Nawet Stefan Białas przejrzał na oczy, Dariusz Pasieka niestety jeszcze nie. Ten pierwszy na konferencji prasowej przejechał się po warszawskich piłkarzykach. Powiedział między innymi: “Nie ja budowałem tą drużynę, bo gdybym ja ją budował, część tych zawodników mimo że byliby najlepsi w swoich klubach, nigdy nie trafiłaby do Legii. Jestem w piłce na najwyższym poziomie od 1966 roku i w te 10 meczów rozmieniłem całą swoją reputację na drobne”.

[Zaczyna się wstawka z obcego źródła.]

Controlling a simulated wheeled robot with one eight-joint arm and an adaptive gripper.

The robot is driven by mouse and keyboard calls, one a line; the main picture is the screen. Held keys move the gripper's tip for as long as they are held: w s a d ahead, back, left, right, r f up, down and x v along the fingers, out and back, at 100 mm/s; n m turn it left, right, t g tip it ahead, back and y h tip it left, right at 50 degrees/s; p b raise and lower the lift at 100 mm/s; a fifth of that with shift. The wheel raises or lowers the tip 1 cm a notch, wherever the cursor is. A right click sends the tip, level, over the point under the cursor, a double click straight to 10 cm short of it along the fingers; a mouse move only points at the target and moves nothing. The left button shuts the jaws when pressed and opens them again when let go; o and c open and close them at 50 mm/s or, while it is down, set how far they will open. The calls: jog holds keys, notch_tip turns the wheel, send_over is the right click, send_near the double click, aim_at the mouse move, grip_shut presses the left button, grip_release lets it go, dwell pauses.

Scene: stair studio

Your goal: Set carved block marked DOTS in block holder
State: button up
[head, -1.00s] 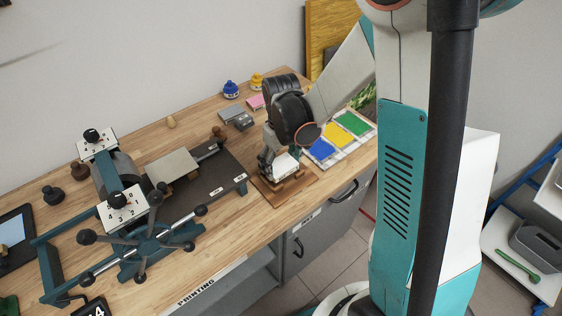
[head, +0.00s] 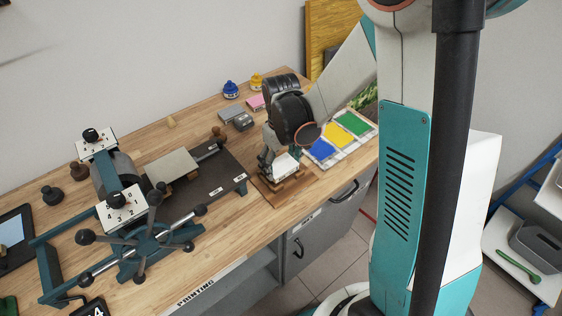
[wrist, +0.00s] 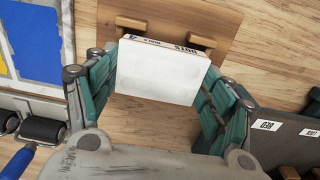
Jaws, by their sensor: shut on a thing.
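My gripper (wrist: 160,88) is shut on the white carved block (wrist: 158,75), its teal fingers on the block's left and right sides in the wrist view. The block's far edge carries dark lettering that appears to read DOTS, upside down. The wooden block holder (wrist: 208,15) has two pegs just beyond that edge. I cannot tell whether the block touches the pegs or the base. In the head view my gripper (head: 272,160) is low over the holder (head: 287,191) near the bench's front edge, with the white block (head: 285,165) in it, partly hidden.
A printing press (head: 125,205) with spoked handles stands left of the holder. A paint tray (head: 340,138) with blue, yellow and green patches lies to the right. A black roller (wrist: 43,130) lies at lower left in the wrist view. Small ink pots stand at the back.

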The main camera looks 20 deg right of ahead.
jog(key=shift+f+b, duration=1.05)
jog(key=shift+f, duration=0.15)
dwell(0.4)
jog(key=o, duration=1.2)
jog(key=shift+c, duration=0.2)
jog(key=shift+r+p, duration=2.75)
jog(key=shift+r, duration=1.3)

Za karę zarządził podopiecznym trening, jutro o 10.00 (w razie awansu do europejskich pucharów miało być wolne, czyli przyzwolenie na weekendową najebkę). Po pierwsze – szkoda, że o 10.00, a nie 5.30, po drugie – szkoda, że dopiero teraz. Trzeba było ich lać przez całą rundę i patrzeć, czy równo puchnie.
Z kolei Pasieka dalej żyje w swoim wyidealizowanym świecie. Przyszedł do Arki – “wspaniała drużyna”! Po pięciu meczach – “wspaniała drużyna”! Po kolejnych dziesięciu – “wspaniała drużyna”. W końcu Arka po żenującym sezonie jedzie na mecz o życie do kiepskiego Śląska i oczywiście przegrywa. Dzięki porażce Piasta, mimo wszystko cudem się utrzymuje. Co mówi Pasieka? “Jestem dumny z tych chłopaków, że mogłem z nimi przez cały rok pracować”. Dumny?! Najmniej zwycięstw w całej lidze i on jest dumny? 28 punktów, które rok temu oznaczałoby ostatnie miejsce w tabeli. To ma być powód do dumy? No i jeszcze nadbałtyccy gwiazdorzy dostaną jakąś gigantyczną premię (milion złotych, czy jakoś tak) za to, że Piast spieprzył końcówkę sezonu. Kpina.
Pasieka, przestań się szczerzyć i chwalić każdego, o kogo ktokolwiek cię zapyta. Zamiast głaskać, złap tę bandę łamag za mordy, bo od tego słodzenia to już się niedobrze robi.